━━ DATA TO PROCESS

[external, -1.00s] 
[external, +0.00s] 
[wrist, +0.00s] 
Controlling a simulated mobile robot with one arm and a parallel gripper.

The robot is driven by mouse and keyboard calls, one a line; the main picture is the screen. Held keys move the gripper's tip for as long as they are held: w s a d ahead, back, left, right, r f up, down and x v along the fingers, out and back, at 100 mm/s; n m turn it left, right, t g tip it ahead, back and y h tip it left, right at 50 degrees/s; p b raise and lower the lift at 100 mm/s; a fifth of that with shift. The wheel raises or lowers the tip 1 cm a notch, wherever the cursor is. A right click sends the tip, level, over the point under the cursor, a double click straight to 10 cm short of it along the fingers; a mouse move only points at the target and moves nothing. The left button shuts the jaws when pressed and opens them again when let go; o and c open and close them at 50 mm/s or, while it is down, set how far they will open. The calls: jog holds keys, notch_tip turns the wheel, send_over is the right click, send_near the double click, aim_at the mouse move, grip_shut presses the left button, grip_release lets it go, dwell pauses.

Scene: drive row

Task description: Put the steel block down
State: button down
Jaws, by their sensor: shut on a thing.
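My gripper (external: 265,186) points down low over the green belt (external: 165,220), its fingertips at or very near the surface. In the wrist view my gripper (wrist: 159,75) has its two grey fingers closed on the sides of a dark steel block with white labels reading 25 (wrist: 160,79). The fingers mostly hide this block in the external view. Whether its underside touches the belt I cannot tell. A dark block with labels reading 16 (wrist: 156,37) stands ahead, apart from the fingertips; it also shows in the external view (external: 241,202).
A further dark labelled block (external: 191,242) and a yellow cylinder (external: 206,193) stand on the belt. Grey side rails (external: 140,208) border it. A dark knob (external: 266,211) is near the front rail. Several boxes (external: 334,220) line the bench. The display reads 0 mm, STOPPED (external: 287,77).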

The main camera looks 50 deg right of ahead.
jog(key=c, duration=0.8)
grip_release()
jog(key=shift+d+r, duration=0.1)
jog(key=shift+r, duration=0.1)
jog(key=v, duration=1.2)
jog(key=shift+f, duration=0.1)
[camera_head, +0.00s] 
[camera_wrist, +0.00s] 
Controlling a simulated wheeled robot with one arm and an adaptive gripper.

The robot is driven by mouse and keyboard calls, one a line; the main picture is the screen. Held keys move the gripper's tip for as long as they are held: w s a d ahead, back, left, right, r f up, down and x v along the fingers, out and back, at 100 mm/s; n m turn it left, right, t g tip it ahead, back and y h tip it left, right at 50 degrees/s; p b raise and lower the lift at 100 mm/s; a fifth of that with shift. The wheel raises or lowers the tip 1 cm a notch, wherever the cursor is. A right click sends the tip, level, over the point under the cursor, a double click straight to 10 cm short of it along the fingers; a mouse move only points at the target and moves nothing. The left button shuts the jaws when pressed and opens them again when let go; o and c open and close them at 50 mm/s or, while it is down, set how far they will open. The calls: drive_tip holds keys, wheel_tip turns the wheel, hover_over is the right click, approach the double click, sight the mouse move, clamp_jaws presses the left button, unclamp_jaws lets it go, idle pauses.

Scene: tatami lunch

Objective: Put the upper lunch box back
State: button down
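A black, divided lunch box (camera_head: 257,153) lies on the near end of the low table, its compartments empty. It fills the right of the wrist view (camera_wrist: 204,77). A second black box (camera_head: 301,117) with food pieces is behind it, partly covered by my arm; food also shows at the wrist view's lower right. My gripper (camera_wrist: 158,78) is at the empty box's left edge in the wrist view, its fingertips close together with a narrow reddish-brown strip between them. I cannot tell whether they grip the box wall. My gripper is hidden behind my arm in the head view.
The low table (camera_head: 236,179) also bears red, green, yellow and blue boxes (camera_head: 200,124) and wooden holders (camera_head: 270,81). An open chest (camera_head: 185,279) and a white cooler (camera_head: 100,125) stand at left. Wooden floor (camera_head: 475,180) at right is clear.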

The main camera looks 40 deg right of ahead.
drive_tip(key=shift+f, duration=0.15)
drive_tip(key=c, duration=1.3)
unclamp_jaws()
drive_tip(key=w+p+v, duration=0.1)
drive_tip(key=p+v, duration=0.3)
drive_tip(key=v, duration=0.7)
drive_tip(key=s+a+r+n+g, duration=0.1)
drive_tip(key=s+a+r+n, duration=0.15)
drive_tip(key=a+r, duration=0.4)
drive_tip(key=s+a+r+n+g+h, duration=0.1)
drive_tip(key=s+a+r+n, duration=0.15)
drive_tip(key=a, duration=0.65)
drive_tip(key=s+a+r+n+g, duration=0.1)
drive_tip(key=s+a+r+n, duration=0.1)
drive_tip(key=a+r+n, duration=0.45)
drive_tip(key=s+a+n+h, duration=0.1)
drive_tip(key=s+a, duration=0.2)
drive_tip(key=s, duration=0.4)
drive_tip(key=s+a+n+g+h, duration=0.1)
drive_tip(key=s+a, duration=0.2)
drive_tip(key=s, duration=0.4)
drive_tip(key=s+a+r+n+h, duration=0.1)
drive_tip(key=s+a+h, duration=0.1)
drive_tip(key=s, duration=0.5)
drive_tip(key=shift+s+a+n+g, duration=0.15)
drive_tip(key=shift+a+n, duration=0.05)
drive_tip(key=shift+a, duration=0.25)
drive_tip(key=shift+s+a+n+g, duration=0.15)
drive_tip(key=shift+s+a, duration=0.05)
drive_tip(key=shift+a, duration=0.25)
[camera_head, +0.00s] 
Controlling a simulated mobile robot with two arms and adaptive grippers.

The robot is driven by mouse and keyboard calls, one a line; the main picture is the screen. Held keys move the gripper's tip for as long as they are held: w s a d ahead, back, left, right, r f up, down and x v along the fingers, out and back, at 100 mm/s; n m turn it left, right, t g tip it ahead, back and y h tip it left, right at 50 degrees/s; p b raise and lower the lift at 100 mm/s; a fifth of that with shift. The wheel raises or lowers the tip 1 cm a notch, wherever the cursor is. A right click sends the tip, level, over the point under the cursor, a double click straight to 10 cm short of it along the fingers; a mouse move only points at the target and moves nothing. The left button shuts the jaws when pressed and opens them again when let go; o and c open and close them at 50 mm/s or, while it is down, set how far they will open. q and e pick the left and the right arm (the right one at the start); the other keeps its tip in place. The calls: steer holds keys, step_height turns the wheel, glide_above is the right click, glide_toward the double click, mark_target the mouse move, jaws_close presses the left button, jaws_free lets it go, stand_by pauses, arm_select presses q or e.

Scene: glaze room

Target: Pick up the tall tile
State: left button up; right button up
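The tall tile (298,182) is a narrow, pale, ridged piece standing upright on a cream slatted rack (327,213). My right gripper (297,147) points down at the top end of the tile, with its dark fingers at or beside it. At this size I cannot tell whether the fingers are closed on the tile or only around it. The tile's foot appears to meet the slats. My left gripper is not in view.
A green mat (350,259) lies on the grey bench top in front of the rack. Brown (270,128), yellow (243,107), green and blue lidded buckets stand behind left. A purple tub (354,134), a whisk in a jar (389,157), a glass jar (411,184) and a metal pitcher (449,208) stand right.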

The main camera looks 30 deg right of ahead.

━━━━

# [EXERCISE]
Say how many lines in this listing hold the string "Controlling", giving the count and nothing more.

# [RESULT OF THIS TASK]
3